Poco importa que ese punto de vista proceda de una afinidad religiosa o de una convicción filosófica o científica: lo que es preciso entender es que en ese debate lo que está en juego no es la moral privada de nadie, sino una cuestión pública: el sentido del derecho a la vida. 

Indudablemente, si el creyente quiere "salirse con la suya", deberá convencer al resto de los ciudadanos de que acabar con la vida de un feto no es algo que prohíba Dios sino que es, sencillamente, liquidar
una vida humana inocente e indefensa.

¿Qué quiere decir que la secularidad es un "bien" cristiano?

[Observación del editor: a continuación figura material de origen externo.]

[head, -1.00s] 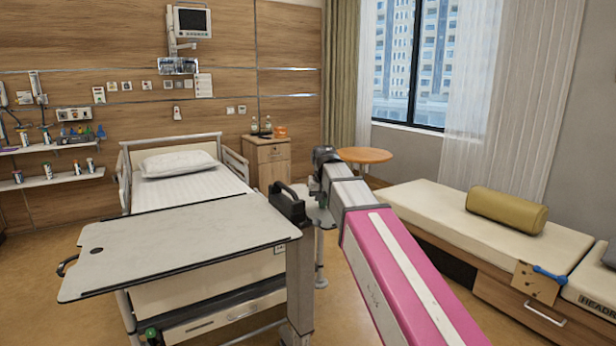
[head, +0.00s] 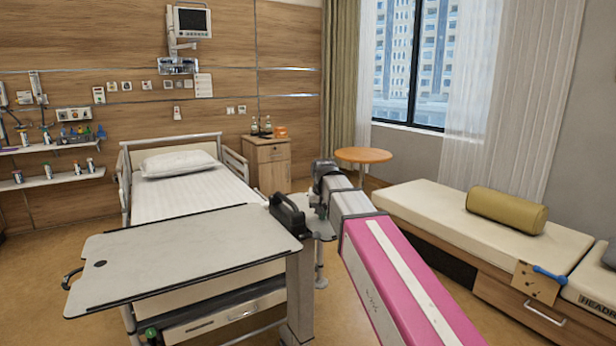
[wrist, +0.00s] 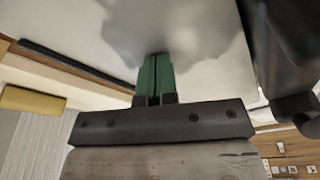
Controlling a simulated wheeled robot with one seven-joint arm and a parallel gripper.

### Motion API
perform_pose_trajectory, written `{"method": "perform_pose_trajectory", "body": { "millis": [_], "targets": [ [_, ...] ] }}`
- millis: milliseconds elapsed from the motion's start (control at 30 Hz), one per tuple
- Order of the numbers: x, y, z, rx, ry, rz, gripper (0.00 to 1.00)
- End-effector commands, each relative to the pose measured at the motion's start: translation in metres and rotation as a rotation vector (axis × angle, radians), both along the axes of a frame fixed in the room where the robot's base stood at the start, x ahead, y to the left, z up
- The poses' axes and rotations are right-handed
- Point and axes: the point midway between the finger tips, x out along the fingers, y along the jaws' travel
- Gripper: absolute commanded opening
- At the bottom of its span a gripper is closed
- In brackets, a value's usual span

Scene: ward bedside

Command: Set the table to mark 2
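The overbed table has a pale grey top (head: 180,250) that reaches over the foot of the bed. A black housing with a loop handle (head: 288,214) stands at its right end, above a pale column (head: 300,300). My gripper is at the end of the arm beside this housing, its fingers hidden in the head view. In the wrist view its green fingers (wrist: 155,78) lie together with nothing seen between them. They point at a pale grey shaded surface; I cannot tell whether they touch it. A dark part is close at right. No numbered mark is readable.
The bed (head: 190,190) stands behind the table. A bedside cabinet (head: 268,165) and a round wooden table (head: 363,156) are farther back. A padded bench (head: 430,215) with a yellow bolster (head: 506,210) is at right. Floor shows at the left.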

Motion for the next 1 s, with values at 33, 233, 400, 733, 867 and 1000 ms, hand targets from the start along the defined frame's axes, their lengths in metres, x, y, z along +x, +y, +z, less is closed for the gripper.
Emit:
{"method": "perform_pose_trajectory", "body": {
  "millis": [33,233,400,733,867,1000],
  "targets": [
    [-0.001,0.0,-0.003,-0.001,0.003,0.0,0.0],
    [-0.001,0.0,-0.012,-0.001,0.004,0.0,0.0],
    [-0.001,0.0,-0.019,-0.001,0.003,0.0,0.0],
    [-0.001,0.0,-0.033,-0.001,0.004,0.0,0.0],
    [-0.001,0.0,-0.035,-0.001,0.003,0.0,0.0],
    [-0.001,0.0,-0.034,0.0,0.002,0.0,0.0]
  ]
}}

La secularidad es un bien cristiano porque fue precisamente Jesucristo quien estableció el gran principio que sirve para establecer la adecuada separación entre lo religioso y lo político, al afirmar "Dad al César lo que es del César, y a Dios lo que es de Dios" (Mt 22, 21). De esta manera, el cristianismo se convierte en la primera religión en la que la ley religiosa no se constituye en fuente de ley civil.
 
El cristianismo entiende que el cosmos y todas las realidades humanas, también la acción política, poseen una legalidad propia, de manera que, aunque están en última instancia, dirigidas a Dios, poseen una dinámica propia. Eso abre el espacio a la razón.

Aunque todo lo que existe, desde un punto de vista cristiano, se entiende como creado por Dios y dirigido en última instancia a Él, su conocimiento y gobierno proceden de las facultades naturales humanas: de su razón, sin necesidad de reconocer al verdadero Dios.
 
Para conocer el cosmos no se precisa la revelación de Jesucristo, y la solución de los problemas políticos no es fruto tampoco fruto de la revelación sobrenatural. Dios ha puesto al hombre para que con sus facultades naturales procure conocer y ordenar -aquí entra la política- el mundo. La revelación no es fuente de conocimiento de la naturaleza. Lo que sí ocurre es que, habida cuenta de la armonía entre razón y fe, cuando el hombre pretende construir un mundo sin Dios, construye un mundo inhumano. La secularidad debe ser concebida como un proyecto contra Dios, sino como el esfuerzo por respetar el orden propio que Dios ha puesto en las cosas -su legalidad natural-.